Umschlaggestaltung und Umschlagmotiv: © Christoph Pittner (Pittner-Design) 
Autorenfoto: © Kathrin Harms 
E-Book-Konvertierung: de·te·pe, Aalen
 
ISBN E-Book  978-3-451-81436-5
ISBN Print    978-3-451-37664-1
Inhalt
 
Einleitung
 1 Die Suche beginnt
 2 »Weil die Wärme tot war in mir«
 3 Warum? Warum? Warum?
 4 »Ein Auto oder ein Haus kann man reparieren oder neu bauen, aber keinen Menschen«
 5 »Das wichtigste Wort ist Versöhnung«
 6 »Ich nehme das Leben, wie es ist« – oder: »Soll ich wirklich?«
 7 »Der Satz hat mich drei Meter größer werden lassen«
 8 »So lange du auch nur einem Menschen nicht verzeihst, bist du nicht frei«
 9 Der Mythos vom Abschließen
10 Vergib uns unsere Schuld
11 Schluss
Über den Autor
Einleitung
 
Vergebung war nie ein Thema für mich. Was hat einer schon zu vergeben, der in den 70er-Jahren in eine stabile, liebende Familie hineingeboren wurde, behütet und be­hutsam erzogen, im Wohlstand aufgewachsen, inmitten der Freiheit, Liberalität und dem Frieden Mitteleuropas? Mir sind große menschliche Verwerfungen bisher weit­gehend erspart geblieben. Mal ein mieser Chef, okay, oder Reibereien mit Kollegen, deren Ehrgeiz sich nicht mit meinem vertrug. In jungen Jahren noch die ein oder andere Beziehung, die nicht gut endete, das ist auch schon alles, was es zu nennen gibt, gleich gefolgt von der Frage: Ist das nennenswert?
Ich habe also nichts zu verzeihen, und das bedeutet: Dieses Buch hat einer geschrieben, der sich dem Thema mit leichtem Gepäck nähert. Dramaturgisch ist das natürlich schwierig. Stellen Sie sich vor, wie wuchtig dieses Buch geworden sein könnte, stammte es von einem Autor, der sich durch das Schreiben mit einem Unglück oder Verbrechen in seinem Leben auseinandersetzt, den wir gewissermaßen live beim Ringen mit seinem Schicksal begleiten dürfen, der uns tief hineinführt in seine verletzte Seele und sich schließlich, im letzten Kapitel, geläutert von seinem Sieg über die Dämonen, bereit zeigt für das Stück Leben, das vor ihm liegt.  

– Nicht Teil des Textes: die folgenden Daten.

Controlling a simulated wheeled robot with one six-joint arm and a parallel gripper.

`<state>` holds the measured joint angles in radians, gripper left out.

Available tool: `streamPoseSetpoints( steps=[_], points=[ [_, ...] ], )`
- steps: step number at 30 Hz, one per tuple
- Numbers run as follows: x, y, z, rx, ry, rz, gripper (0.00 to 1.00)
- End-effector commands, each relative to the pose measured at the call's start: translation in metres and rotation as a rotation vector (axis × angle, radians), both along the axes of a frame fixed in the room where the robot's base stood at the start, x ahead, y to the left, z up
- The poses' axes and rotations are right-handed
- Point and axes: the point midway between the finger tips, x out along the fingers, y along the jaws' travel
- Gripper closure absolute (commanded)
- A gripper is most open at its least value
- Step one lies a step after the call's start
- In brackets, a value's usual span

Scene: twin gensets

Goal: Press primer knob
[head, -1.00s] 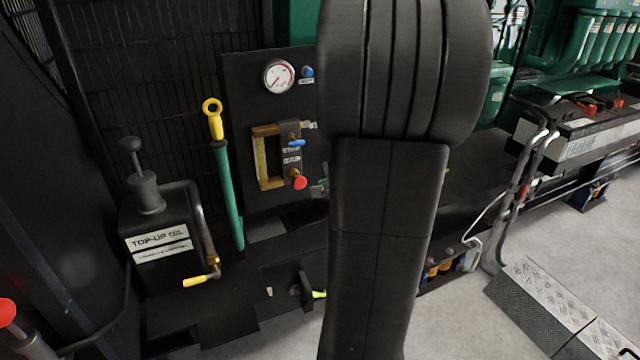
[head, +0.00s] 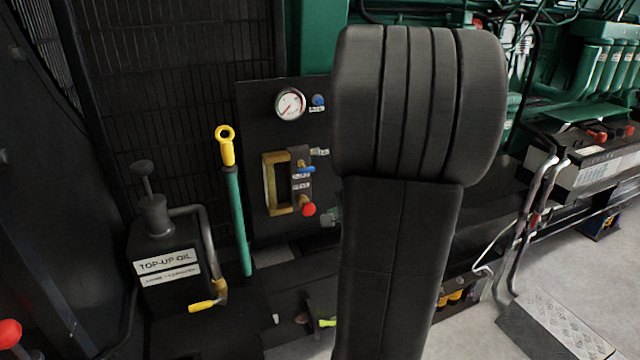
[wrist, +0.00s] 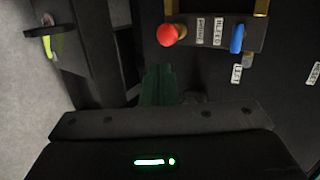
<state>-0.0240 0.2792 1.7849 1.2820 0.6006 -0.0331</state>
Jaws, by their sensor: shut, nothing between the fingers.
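The red primer knob (head: 309,209) sticks out at the lower end of a small dark valve block on the black panel. In the wrist view the red knob (wrist: 168,35) stands beside a white label that is hard to read. My gripper (wrist: 157,72) is shut and empty, its dark fingertips just below the knob in that view, apart from it in the picture. How far they are in depth I cannot tell. In the head view only a bit of my gripper (head: 331,216) shows, right of the knob; my arm hides the rest.
A blue lever (head: 306,169) sits above the knob, and a brass-coloured handle (head: 270,185) stands left of it. A gauge (head: 290,104) is higher on the panel. A green lever with a yellow top (head: 238,215) and the top-up oil box (head: 165,262) stand further left.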

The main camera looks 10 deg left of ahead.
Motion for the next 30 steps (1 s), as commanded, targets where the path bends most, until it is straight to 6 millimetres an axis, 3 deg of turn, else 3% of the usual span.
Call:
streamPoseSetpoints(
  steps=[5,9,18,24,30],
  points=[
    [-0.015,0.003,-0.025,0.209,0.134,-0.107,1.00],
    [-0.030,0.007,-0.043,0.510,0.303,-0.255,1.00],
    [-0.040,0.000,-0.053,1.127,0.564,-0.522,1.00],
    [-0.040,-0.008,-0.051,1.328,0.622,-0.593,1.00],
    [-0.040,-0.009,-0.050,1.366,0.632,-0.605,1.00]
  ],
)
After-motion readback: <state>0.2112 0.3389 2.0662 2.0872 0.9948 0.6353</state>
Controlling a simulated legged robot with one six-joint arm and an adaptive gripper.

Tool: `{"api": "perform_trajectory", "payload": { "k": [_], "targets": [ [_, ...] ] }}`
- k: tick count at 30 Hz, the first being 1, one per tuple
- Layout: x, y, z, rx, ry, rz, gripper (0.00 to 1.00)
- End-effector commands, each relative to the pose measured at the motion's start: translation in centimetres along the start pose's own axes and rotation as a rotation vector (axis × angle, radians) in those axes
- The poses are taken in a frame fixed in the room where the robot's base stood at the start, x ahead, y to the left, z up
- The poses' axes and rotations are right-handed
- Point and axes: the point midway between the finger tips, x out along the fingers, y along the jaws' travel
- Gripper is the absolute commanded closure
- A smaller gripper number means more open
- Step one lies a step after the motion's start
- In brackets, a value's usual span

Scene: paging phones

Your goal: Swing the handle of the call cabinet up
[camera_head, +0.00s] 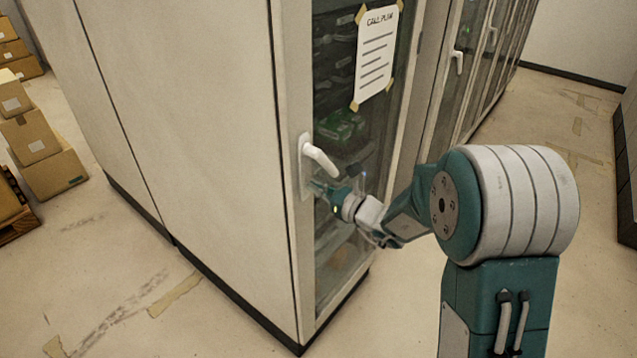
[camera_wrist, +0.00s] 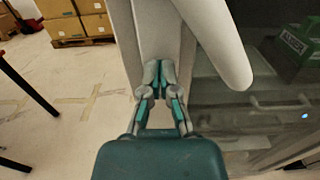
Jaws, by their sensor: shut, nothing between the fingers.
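The call cabinet (camera_head: 190,120) is a tall beige cabinet with a glass door that carries a taped "CALL PLAN" sheet (camera_head: 376,52). Its white handle (camera_head: 321,158) sits on a pale plate on the door frame and slants down to the right in the head view. In the wrist view the handle (camera_wrist: 218,40) is large and close, crossing from top middle to the right. My gripper (camera_head: 318,187) is just below the handle, near the plate. In the wrist view my gripper (camera_wrist: 158,72) is shut and empty, its tips by the plate's lower part. I cannot tell whether they touch it.
Another cabinet with a white handle (camera_head: 458,62) stands beyond, at the right. Cardboard boxes (camera_head: 40,150) are stacked at the far left. The floor (camera_head: 120,270) left of the cabinet is clear, with worn tape. Green equipment (camera_wrist: 295,45) shows behind the glass.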

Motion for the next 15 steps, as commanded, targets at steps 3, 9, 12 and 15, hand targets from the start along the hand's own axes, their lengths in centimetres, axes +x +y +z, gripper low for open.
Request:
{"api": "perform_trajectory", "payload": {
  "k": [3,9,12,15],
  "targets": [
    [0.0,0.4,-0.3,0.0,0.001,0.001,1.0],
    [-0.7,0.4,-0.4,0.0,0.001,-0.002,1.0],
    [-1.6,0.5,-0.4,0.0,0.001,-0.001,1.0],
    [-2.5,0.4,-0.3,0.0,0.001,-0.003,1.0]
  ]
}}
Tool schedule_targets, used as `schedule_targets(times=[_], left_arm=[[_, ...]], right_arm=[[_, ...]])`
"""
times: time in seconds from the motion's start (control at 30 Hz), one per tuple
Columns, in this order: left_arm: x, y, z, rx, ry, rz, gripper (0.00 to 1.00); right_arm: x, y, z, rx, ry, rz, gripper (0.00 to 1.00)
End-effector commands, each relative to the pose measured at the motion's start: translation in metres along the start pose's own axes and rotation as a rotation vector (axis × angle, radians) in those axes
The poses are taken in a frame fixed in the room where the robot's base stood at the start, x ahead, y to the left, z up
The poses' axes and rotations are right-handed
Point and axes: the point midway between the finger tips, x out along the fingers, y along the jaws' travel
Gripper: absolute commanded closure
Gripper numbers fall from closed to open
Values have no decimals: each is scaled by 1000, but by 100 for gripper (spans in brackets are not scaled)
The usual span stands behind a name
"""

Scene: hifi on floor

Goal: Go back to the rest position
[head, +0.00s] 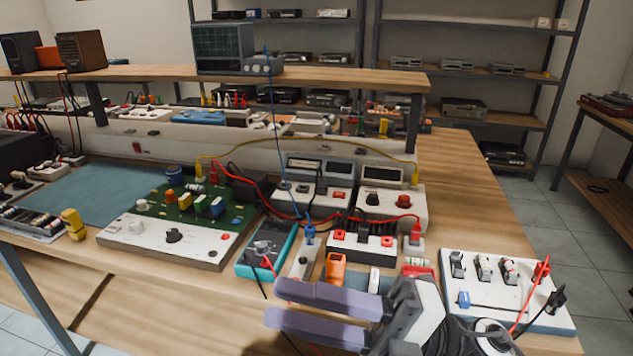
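My right gripper (272,304) is low in the head view, over the front edge of the workbench (475,200). Its two purple-grey fingers point left and stand apart, with nothing seen held between them. It is in front of the teal-edged multimeter (255,262) and an orange-topped item (335,268). A thin black cable runs down close to the fingertips; I cannot tell whether it touches them. My left gripper is not in view.
A white switch panel (465,262) with red and black leads is close right of my gripper. A green circuit board (190,208) and power supplies (392,205) stand behind. A raised shelf (350,77) crosses the bench. Floor (560,235) is clear at right.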

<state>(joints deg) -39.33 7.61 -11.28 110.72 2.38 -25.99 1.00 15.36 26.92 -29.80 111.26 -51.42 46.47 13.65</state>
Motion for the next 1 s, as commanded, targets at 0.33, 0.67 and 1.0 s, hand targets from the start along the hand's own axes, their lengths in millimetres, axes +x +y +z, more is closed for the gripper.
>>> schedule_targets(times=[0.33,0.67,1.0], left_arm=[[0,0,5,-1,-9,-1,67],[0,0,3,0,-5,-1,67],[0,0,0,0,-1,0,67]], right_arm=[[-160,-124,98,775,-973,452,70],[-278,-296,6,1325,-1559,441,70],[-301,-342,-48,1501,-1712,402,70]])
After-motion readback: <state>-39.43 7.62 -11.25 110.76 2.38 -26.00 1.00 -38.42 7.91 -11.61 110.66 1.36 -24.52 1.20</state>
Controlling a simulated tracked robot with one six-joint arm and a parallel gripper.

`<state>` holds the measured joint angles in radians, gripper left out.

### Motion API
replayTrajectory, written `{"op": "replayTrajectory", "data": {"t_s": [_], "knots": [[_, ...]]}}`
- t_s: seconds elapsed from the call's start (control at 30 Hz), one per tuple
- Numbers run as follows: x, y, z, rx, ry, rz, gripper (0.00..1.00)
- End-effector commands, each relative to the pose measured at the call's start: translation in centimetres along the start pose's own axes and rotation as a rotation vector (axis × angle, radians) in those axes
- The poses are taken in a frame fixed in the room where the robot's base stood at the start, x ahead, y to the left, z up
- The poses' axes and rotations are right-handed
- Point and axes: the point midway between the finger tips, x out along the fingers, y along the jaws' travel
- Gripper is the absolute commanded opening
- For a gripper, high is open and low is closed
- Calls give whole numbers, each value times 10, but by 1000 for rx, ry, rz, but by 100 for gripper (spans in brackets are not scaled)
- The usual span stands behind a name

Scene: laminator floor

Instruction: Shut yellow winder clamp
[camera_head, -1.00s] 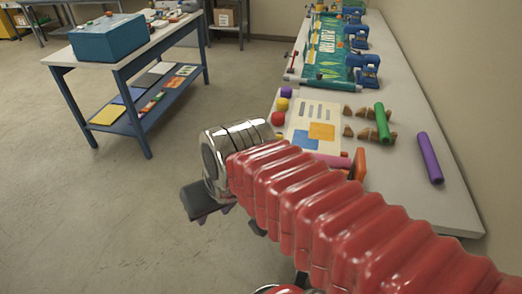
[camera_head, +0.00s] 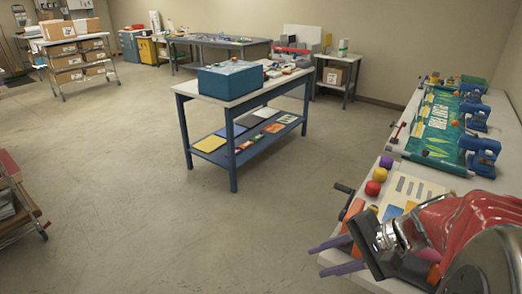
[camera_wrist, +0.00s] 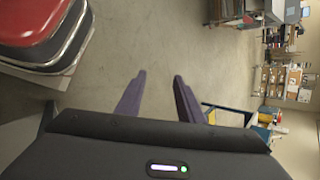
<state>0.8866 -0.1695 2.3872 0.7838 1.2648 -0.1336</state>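My gripper (camera_head: 326,257) has two purple fingers and hangs over the near left edge of the long bench (camera_head: 385,160) in the head view. In the wrist view my gripper (camera_wrist: 160,76) has its fingers apart, with only bare floor between them. On the bench lies a green-blue printed banner (camera_head: 437,128), with several blue clamp-like devices (camera_head: 480,156) along its right side. A red-tipped lever (camera_head: 397,132) stands at its left edge. I cannot make out a clearly yellow winder clamp. My arm and gripper hide part of the near bench.
A blue-legged table (camera_head: 250,97) carrying a teal box (camera_head: 231,78) stands left of the bench. Open floor (camera_head: 130,190) lies between them and farther left.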

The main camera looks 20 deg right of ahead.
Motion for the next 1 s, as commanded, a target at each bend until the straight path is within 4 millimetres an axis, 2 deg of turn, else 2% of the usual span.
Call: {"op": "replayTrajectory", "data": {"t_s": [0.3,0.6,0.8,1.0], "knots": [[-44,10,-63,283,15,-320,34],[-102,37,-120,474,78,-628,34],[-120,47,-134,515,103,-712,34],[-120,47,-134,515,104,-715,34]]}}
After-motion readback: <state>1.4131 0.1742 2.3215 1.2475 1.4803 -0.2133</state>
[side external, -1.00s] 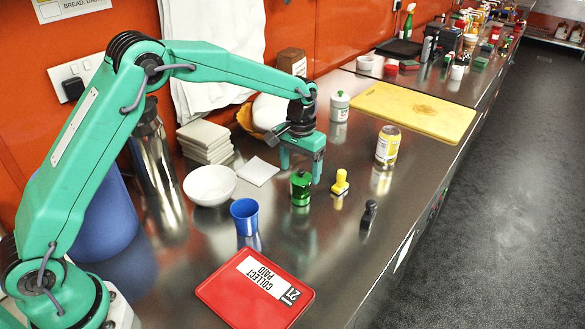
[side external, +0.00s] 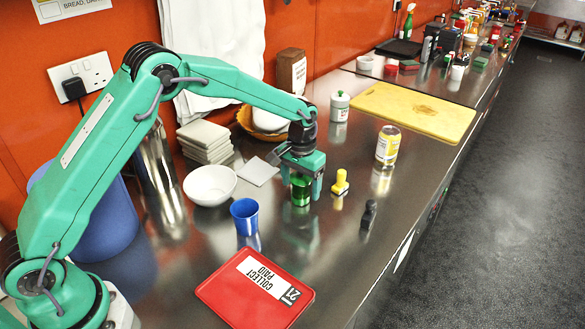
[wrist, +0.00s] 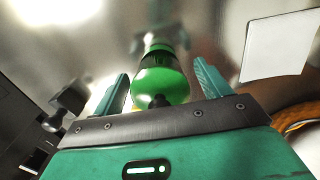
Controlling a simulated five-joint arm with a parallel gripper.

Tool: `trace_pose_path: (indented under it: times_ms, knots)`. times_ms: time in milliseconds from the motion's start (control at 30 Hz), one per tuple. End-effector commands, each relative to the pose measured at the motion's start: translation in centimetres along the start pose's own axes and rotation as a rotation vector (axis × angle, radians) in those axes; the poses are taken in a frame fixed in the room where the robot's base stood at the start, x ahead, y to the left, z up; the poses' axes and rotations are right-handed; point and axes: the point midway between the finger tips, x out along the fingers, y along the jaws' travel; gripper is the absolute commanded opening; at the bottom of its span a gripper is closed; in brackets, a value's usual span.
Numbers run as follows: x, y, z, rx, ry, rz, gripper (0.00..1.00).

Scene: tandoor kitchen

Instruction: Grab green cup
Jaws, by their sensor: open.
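The green thing, the only green vessel close by, stands upright on the steel counter (side external: 300,194). In the wrist view it (wrist: 162,80) shows a shiny green rounded top with a dark knob and a dark band. My gripper (side external: 301,182) points down from above with its teal fingers on either side of it. The wrist view also shows my gripper (wrist: 162,76) open, one finger to each side, with gaps between fingers and green body. The gripper's body hides the top of the green thing in the side view.
A blue cup (side external: 245,217) and white bowl (side external: 210,185) stand to the left. A yellow stamp (side external: 340,182) is close on the right, with a black stamp (side external: 369,214) beyond. A red sign (side external: 225,295) lies in front.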

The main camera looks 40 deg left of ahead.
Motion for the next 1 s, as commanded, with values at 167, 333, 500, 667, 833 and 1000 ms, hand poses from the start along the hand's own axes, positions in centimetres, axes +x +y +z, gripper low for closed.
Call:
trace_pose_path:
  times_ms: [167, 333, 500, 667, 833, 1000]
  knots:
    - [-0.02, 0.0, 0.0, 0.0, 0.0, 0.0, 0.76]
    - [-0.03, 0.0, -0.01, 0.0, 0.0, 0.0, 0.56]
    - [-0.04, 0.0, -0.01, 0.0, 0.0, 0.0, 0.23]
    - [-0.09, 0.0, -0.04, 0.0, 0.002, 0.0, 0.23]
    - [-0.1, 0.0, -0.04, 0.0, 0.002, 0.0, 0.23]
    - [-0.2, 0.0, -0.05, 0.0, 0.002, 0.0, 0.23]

Stattdessen jetzt das: Ein unbeschwerter Autor schreibt ein Buch darüber, wie keinesfalls so unbeschwerte Menschen mit dem umgehen, was ihnen das Leben vor die Füße knallt. Ob das gut geht? Ich hoffe, dass es nicht nur gut gegangen ist, sondern dem Buch auch gutgetan hat. Ich habe versucht, den Menschen, die ich für dieses Buch kennengelernt habe, mit der Neugier des Unwissenden zu begegnen, nicht mit dem Bestätigungs- oder Wider­legungs­bedürfnis dessen, der seine eigene Geschichte in derjenigen seines Gegenübers gespiegelt finden möchte.  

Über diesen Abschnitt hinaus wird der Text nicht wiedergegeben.